В конце июля прошлого года мы проиграли дело по расписке в суде первой инстанции в Феодосии. Иск изначально был на 623 миллиона рублей — расписка была под проценты, он их насчитал и потом великодушно отказался. Там судья открыла материалы дела с копией его паспорта и сказала: «Что вы хотите сказать? Вот этот мальчик всех избивает и заставляет писать расписки? Что вы наговариваете на человека?»
Я раньше не была на судах, но это показалось мне абсурдом. После проигрыша мы подали апелляцию. Моему адвокату Мартынов сказал: «Она мне расписку написала, пусть вернется, будем жить нормально». Адвокат спросил: «Как вы докажете, что у вас были эти деньги, вы же понимаете, что это афера?» А он ответил, что ему плевать.
В ходе дела Мартынов постоянно менял показания: сначала говорил, что дал мне свои деньги, потом — что деньги ему дал отец. Его отец тоже трижды поменял свою версию событий: сначала сказал, что дал сыну деньги — якобы у него доход 500 миллионов рублей. Потом сказал, что никаких денег никому не давал, с сыном 8 лет не общался, а меня он вообще не знает.
В третий раз заявил, что дал сыну только 80 миллионов, а у того были остальные 20. Он предоставил свои налоговые декларации, в которых было сказано, что его доход — 100 тысяч в месяц. Миллионов опять не было.

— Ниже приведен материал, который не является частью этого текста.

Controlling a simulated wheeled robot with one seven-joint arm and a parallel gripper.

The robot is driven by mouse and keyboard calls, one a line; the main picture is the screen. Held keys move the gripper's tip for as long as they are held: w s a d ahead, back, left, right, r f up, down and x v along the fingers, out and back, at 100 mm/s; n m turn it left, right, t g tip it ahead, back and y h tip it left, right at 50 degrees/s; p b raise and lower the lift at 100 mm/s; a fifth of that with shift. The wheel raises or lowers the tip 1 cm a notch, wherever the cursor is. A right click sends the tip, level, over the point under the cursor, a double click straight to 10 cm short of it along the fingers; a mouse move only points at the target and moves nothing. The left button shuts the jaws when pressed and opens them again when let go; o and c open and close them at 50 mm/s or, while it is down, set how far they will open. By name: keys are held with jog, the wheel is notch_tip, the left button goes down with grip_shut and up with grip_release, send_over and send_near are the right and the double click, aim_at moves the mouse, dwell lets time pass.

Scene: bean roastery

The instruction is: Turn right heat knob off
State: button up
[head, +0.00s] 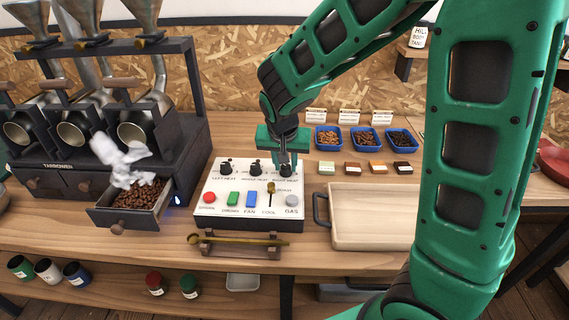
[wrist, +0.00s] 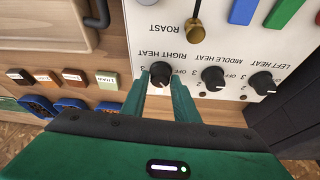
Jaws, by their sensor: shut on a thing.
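The middle heat knob (wrist: 213,76) and left heat knob (wrist: 261,82) are apart from the fingers. The exact setting of the right knob is too small to tell.
The roaster (head: 183,135) stands to the left with a drawer of beans (head: 138,195) pulled out. A wooden tray (head: 375,238) lies right of the panel. Blue bean bowls (head: 327,138) stand behind. A scoop (head: 238,240) rests in front. Smoke (head: 122,160) hangs over the drawer.

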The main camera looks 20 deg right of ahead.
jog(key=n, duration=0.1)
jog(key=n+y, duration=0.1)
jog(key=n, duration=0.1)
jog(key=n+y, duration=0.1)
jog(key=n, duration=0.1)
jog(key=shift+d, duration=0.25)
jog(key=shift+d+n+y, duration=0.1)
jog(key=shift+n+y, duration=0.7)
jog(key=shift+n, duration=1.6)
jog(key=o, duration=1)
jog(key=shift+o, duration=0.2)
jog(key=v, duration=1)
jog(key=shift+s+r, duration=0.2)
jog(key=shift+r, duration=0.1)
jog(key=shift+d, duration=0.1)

Мартыновы — отец и сын — ранее судимы. Я сомневаюсь, что отец в рамках уголовного дела подтвердит, что давал 80 миллионов рублей сыну. Он отсидел срок в Белоруссии за подделку документов. А у сына кража: он врезал в магазин городскую газовую трубу нелегально и пользовался газом бесплатно. Получил год лишения свободы условно и должен был погасить сумму за газ, который наворовал.
Мартынов так и не смог доказать, что у него были сто миллионов, которые он якобы мне одолжил. Все, что он смог предоставить суду, — это выписка, в которой сказано, что у него есть четыре старые дешевые машины: одна разбитая начала 2000-х, еще одна — четыре года как сломанная и две «нексии». Но суд все равно принял это как подтверждение существующего имущества.
Также суд проигнорировал официальное письмо замминистра внутренних дел по Крыму о признаках состава преступления и о том, что расписку я писала под пытками. Даже когда мы привели свидетеля — женщину из Коктебеля, которая видела как Мартынов меня избивает, — ее отказались допросить.
Судья открыла материалы дела с копией его паспорта и сказала: «Что вы хотите сказать? Вот этот мальчик всех избивает и заставляет писать расписки? Что вы наговариваете на человека?»
Есть второй свидетель — сварщик, Андрей Катанцев. Мартынов сломал ему нос и тоже заставил написать расписку на миллион рублей — так он пытался заставить Катанцева работать бесплатно. Для сварщика миллион — неподъемная сумма. Андрей проработал около недели, сбежал, тоже написал заявление и тоже получил отказ. Он пытался оспаривать, но ничего не вышло. На моем суде по расписке прилагались показания Андрея, который видел мое состояние и синяки. Мартынов написал объяснительную, мол, да, есть расписка от Катанцева, но он к нему не имеет претензий.
Решение суда по делу о расписке вступило в силу 17 июня 2020 года. Теперь я должна сто миллионов рублей, которых у меня нет: с меня можно взять только дом и машину в счет долга — этого и хочет Мартынов. Решение надо отсрочить, но это сложно, потому что нужно снова идти в суд первой инстанции в Феодосии.
Чтоб выиграть дело, мне с адвокатом нужно привлечь Мартыновых к уголовной ответственности, но ни один пока не допрошен по делу о мошенничестве. Я собираюсь подавать иски по уголовным делам в Верховный суд. Есть четыре дела: два по побоям, одно по мошенничеству и одно по наркотикам. По делам о телесных повреждениях не могут установить, кто мне их нанес. С мошенничеством проще: известно, что Мартынов отнес мою расписку в Феодосийский городской суд.
Когда мы добьемся суда и решения по делам о побоях, мошенничестве и наркотиках, мы сможем, в связи с открывшимися обстоятельствами, подать гражданский иск по расписке — это единственный способ выиграть дело. Я живу только тем, чтобы выиграть этот суд и сохранить свое имущество. Хочу все это забыть и жить нормальной жизнью.
Автор: Аля Кедреновская
Все слова Александры подтверждаются документами. В распоряжении редакции есть объяснительные Михаила Мартынова, его отца, данные об их судимостях, все упомянутые заявления, аудиторская экспертиза, экспертиза по результатам обыска, официальное письмо от замминистра внутренних дел по Крыму, а также аудиозапись разговора со второй женой Мартынова, подтверждающая слова Александры.